Quote the listing below in its entirety, omitting every image.

------------------------------------------------------------------------

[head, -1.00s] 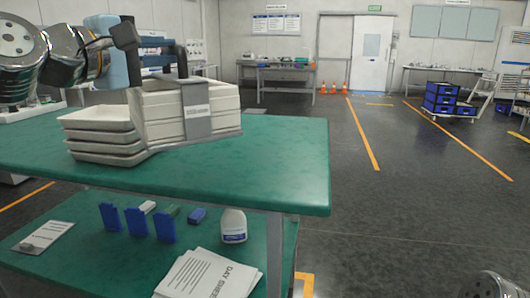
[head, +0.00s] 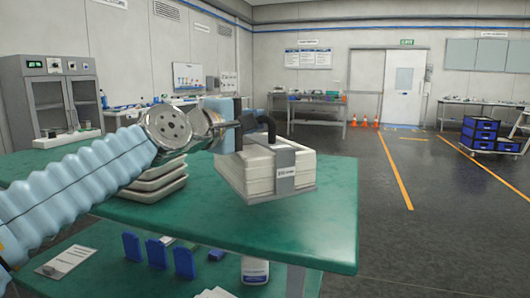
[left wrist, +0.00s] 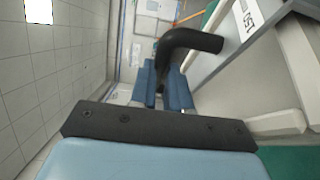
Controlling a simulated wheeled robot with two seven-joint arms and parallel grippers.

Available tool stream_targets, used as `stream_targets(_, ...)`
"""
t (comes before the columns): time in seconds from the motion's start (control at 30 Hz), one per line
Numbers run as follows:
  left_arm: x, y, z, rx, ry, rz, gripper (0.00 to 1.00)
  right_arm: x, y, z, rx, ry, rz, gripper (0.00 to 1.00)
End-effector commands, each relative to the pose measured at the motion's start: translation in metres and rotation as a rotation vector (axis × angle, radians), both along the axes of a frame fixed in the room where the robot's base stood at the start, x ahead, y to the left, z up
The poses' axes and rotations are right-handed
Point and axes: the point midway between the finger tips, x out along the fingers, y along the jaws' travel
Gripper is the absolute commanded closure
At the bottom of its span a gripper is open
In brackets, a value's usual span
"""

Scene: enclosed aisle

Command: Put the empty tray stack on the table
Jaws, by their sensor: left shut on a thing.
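The strapped cream tray stack (head: 245,171) has a grey band with a white label and a black curved handle (head: 267,126) on top. My left gripper (head: 247,124) is at that handle, shut on it. The left wrist view shows the blue fingers (left wrist: 165,85) at the handle (left wrist: 190,42), with the stack to their right. The stack is over the green table (head: 310,222), near its right part. Whether its underside touches the top or hangs just above, I cannot tell. My right gripper is not in view.
Loose cream trays (head: 155,185) sit on the table just left of the stack, partly hidden by my left arm. The tabletop is bare in front and to the right. A lower shelf holds blue holders (head: 157,252) and a white bottle (head: 255,269).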

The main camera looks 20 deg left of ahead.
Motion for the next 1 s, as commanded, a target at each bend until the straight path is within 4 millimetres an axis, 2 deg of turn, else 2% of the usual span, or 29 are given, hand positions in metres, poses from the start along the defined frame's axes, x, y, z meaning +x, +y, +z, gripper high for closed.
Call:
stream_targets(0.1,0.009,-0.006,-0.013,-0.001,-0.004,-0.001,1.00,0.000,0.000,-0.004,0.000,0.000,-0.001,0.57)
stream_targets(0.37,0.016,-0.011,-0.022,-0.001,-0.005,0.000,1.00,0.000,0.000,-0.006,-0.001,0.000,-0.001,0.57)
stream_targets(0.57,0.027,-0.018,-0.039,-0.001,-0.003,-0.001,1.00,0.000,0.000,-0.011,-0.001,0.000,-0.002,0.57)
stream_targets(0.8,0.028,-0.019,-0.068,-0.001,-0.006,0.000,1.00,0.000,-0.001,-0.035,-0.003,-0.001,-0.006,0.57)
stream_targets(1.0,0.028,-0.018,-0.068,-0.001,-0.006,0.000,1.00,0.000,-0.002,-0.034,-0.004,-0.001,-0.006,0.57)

------------------------------------------------------------------------

### SOLUTION TO THE PROBLEM
[head, -1.00s] 
[head, +0.00s] 
[left wrist, +0.00s] 
Controlling a simulated wheeled robot with two seven-joint arms and parallel grippers.

Available tool stream_targets, used as `stream_targets(_, ...)`
"""
t (comes before the columns): time in seconds from the motion's start (control at 30 Hz), one per line
Numbers run as follows:
  left_arm: x, y, z, rx, ry, rz, gripper (0.00 to 1.00)
  right_arm: x, y, z, rx, ry, rz, gripper (0.00 to 1.00)
End-effector commands, each relative to the pose measured at the motion's start: translation in metres and rotation as a rotation vector (axis × angle, radians), both along the axes of a frame fixed in the room where the robot's base stood at the start, x ahead, y to the left, z up
The poses' axes and rotations are right-handed
Point and axes: the point midway between the finger tips, x out along the fingers, y along the jaws' travel
Gripper is the absolute commanded closure
At the bottom of its span a gripper is open
In brackets, a value's usual span
"""

Scene: enclosed aisle

Command: Put the empty tray stack on the table
Jaws, by their sensor: left shut on a thing.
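The strapped cream tray stack (head: 245,171) has a grey band with a white label and a black curved handle (head: 267,126) on top. My left gripper (head: 247,124) is at that handle, shut on it. The left wrist view shows the blue fingers (left wrist: 165,85) at the handle (left wrist: 190,42), with the stack to their right. The stack is over the green table (head: 310,222), near its right part. Whether its underside touches the top or hangs just above, I cannot tell. My right gripper is not in view.
Loose cream trays (head: 155,185) sit on the table just left of the stack, partly hidden by my left arm. The tabletop is bare in front and to the right. A lower shelf holds blue holders (head: 157,252) and a white bottle (head: 255,269).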

The main camera looks 20 deg left of ahead.
Motion for the next 1 s, as commanded, a target at each bend until the straight path is within 4 millimetres an axis, 2 deg of turn, else 2% of the usual span, or 29 are given, hand positions in metres, poses from the start along the defined frame's axes, x, y, z meaning +x, +y, +z, gripper high for closed.
Call:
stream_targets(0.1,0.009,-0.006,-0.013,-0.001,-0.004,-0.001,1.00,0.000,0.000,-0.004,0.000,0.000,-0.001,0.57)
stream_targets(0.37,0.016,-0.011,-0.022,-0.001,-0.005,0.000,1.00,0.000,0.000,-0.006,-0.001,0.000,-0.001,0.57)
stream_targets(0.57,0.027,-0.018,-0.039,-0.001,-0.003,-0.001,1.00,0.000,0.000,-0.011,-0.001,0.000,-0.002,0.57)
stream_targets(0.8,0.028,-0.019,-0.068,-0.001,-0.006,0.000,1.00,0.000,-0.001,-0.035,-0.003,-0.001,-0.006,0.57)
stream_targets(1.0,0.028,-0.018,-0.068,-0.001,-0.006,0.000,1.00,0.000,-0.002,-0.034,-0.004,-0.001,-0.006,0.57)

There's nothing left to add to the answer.